Most of the big consumer VPNs include "privacy" with an implication of anonymity in their marketing, so it shouldn't really be surprising
It is privacy with respect to your ISP. A lot of ISPs are pretty shitty. Some will rat out their own customers to copyright mongrels and threaten to disconnect you - which is important when there's a local monopoly.
Things you connect to or log in to are clearly going to be able to ID you at least with in the context of the login that you use regardless of what the VPN does.
I'm logged into HN through Mullvad as it happens.

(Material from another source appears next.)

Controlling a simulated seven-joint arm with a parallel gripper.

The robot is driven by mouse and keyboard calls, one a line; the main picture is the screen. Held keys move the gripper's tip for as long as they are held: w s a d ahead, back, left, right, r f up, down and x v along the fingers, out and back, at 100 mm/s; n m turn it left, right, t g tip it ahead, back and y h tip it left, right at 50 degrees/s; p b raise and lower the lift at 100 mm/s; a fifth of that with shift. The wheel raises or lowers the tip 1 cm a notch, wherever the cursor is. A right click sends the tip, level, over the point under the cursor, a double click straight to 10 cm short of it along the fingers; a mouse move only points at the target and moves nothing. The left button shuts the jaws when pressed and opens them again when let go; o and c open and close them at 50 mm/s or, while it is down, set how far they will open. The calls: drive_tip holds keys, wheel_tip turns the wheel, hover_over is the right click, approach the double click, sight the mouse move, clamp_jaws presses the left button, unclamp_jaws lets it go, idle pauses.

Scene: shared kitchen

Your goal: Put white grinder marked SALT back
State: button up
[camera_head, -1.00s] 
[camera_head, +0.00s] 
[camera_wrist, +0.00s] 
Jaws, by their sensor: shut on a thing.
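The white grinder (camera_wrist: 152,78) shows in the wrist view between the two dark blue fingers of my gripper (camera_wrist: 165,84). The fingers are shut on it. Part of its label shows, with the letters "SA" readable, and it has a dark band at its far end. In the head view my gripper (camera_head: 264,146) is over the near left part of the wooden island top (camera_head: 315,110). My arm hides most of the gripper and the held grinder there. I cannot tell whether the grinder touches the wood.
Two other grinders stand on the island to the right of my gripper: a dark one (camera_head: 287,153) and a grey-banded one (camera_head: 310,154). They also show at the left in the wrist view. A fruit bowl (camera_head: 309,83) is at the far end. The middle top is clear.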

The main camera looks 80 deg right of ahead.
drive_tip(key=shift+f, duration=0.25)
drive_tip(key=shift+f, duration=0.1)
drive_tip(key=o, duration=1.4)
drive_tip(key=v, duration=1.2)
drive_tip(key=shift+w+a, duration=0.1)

I usually leave it on regardless of what I'm doing because what I'm doing isn't my ISP's business even though I'm pretty happy with them.
"Not knowing who a user is" privacy may still be useful even if you don't have, "not knowing two users are the same user" privacy.
But what privacy do you think majority of people who not doing something badly illegal expect from VPNs?
Most likely these people just look to hide their torrenting, saying political shit on Twitter from employer and not share their choice of porn with local ISP. Also just adding one more layer between them and occasional scammer who can sometimes infer more broad geodata from their IP leaked from yet another database. Oh and now to avoid "Show your ID" page on the same porn sites.
It works well enough for this goal. Not everyone needs NSA-proof solution.
PS: Obviously more tech savvy people understand importance of hiding traffic on public WiFi, but I doubt average Joe the VPN user will buy VPN for this.